§ **JOB**:
Repeat the whole listing exactly as written.

§ **DATA SEGMENT**:
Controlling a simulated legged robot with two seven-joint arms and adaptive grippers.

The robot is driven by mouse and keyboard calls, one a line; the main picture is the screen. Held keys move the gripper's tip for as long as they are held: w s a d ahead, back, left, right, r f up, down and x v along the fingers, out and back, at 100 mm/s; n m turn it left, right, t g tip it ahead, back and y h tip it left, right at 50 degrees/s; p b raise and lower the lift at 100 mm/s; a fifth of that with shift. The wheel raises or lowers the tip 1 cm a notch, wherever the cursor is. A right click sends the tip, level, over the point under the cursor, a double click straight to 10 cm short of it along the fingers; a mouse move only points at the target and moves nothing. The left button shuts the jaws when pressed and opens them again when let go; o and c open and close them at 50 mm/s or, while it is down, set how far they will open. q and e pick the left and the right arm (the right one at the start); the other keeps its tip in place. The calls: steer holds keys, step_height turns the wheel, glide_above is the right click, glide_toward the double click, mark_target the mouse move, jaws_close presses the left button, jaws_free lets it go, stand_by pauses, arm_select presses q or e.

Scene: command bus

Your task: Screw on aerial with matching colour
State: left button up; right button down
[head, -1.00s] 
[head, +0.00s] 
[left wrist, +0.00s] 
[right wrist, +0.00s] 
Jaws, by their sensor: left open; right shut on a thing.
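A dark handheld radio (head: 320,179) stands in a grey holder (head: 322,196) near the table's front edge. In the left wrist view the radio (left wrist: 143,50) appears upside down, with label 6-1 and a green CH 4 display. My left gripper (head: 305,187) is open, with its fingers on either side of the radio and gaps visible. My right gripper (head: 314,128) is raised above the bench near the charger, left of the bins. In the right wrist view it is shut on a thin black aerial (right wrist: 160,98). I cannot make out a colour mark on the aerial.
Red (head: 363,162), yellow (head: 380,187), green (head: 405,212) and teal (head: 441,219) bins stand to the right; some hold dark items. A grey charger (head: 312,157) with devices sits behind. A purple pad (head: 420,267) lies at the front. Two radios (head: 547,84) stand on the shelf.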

§ **WRITTEN RESPONSE**:
Controlling a simulated legged robot with two seven-joint arms and adaptive grippers.

The robot is driven by mouse and keyboard calls, one a line; the main picture is the screen. Held keys move the gripper's tip for as long as they are held: w s a d ahead, back, left, right, r f up, down and x v along the fingers, out and back, at 100 mm/s; n m turn it left, right, t g tip it ahead, back and y h tip it left, right at 50 degrees/s; p b raise and lower the lift at 100 mm/s; a fifth of that with shift. The wheel raises or lowers the tip 1 cm a notch, wherever the cursor is. A right click sends the tip, level, over the point under the cursor, a double click straight to 10 cm short of it along the fingers; a mouse move only points at the target and moves nothing. The left button shuts the jaws when pressed and opens them again when let go; o and c open and close them at 50 mm/s or, while it is down, set how far they will open. q and e pick the left and the right arm (the right one at the start); the other keeps its tip in place. The calls: steer holds keys, step_height turns the wheel, glide_above is the right click, glide_toward the double click, mark_target the mouse move, jaws_close presses the left button, jaws_free lets it go, stand_by pauses, arm_select presses q or e.

Scene: command bus

Your task: Screw on aerial with matching colour
State: left button up; right button down
[head, -1.00s] 
[head, +0.00s] 
[left wrist, +0.00s] 
[right wrist, +0.00s] 
Jaws, by their sensor: left open; right shut on a thing.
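A dark handheld radio (head: 320,179) stands in a grey holder (head: 322,196) near the table's front edge. In the left wrist view the radio (left wrist: 143,50) appears upside down, with label 6-1 and a green CH 4 display. My left gripper (head: 305,187) is open, with its fingers on either side of the radio and gaps visible. My right gripper (head: 314,128) is raised above the bench near the charger, left of the bins. In the right wrist view it is shut on a thin black aerial (right wrist: 160,98). I cannot make out a colour mark on the aerial.
Red (head: 363,162), yellow (head: 380,187), green (head: 405,212) and teal (head: 441,219) bins stand to the right; some hold dark items. A grey charger (head: 312,157) with devices sits behind. A purple pad (head: 420,267) lies at the front. Two radios (head: 547,84) stand on the shelf.

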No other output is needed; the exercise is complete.